§ Directions
Identify the lines holding "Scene" and copy them.

(Robot episode rows)
◆ ◆ ◆
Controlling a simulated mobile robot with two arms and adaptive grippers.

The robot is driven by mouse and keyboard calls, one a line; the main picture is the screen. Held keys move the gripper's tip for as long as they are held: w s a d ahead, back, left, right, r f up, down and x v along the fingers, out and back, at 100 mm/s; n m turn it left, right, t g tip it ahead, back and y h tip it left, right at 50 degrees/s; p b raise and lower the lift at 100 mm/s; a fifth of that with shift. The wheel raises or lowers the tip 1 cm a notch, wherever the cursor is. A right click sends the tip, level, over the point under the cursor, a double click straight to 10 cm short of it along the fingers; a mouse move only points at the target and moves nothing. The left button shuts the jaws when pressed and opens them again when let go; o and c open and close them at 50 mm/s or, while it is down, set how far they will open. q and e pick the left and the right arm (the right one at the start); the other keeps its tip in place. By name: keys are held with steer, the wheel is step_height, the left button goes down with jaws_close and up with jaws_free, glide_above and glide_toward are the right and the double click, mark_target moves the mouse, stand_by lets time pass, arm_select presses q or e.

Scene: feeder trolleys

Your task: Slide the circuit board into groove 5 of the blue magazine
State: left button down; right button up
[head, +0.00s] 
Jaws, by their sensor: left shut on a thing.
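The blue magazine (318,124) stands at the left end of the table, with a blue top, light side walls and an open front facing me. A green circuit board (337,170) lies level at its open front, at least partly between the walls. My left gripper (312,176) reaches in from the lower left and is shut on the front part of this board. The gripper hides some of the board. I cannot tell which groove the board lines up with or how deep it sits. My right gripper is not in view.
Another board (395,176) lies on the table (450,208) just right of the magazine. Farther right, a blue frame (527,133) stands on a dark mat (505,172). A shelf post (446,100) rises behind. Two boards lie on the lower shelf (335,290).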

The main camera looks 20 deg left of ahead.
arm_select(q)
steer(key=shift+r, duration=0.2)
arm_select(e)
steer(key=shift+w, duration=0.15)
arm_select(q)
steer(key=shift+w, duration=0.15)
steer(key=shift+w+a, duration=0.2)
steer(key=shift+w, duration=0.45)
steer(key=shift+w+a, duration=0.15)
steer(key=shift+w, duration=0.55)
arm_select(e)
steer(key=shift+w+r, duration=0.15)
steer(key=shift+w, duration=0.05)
◆ ◆ ◆
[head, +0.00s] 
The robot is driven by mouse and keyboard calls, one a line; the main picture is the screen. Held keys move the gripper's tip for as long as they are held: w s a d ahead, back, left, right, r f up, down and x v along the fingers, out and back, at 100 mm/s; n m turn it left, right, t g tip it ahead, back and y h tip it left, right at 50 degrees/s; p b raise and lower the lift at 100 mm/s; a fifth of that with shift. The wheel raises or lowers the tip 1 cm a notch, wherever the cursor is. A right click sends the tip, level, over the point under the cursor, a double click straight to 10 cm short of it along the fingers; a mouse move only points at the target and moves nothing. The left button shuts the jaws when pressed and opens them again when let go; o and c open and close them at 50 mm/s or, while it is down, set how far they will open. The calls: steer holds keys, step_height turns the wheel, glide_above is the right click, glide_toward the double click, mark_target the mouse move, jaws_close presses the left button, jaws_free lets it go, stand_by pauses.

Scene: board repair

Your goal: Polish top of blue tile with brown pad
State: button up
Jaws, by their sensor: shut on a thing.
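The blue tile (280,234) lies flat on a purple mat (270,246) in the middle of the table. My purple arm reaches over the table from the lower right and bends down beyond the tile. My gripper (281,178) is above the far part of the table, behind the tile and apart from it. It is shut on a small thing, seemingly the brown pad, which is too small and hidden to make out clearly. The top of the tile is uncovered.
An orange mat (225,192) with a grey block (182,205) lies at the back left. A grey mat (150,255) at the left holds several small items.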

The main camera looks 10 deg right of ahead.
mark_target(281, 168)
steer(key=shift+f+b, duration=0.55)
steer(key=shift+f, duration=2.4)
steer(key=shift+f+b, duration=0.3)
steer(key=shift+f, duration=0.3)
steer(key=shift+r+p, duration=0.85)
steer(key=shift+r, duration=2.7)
◆ ◆ ◆
§ Written response
Scene: feeder trolleys
Scene: board repair

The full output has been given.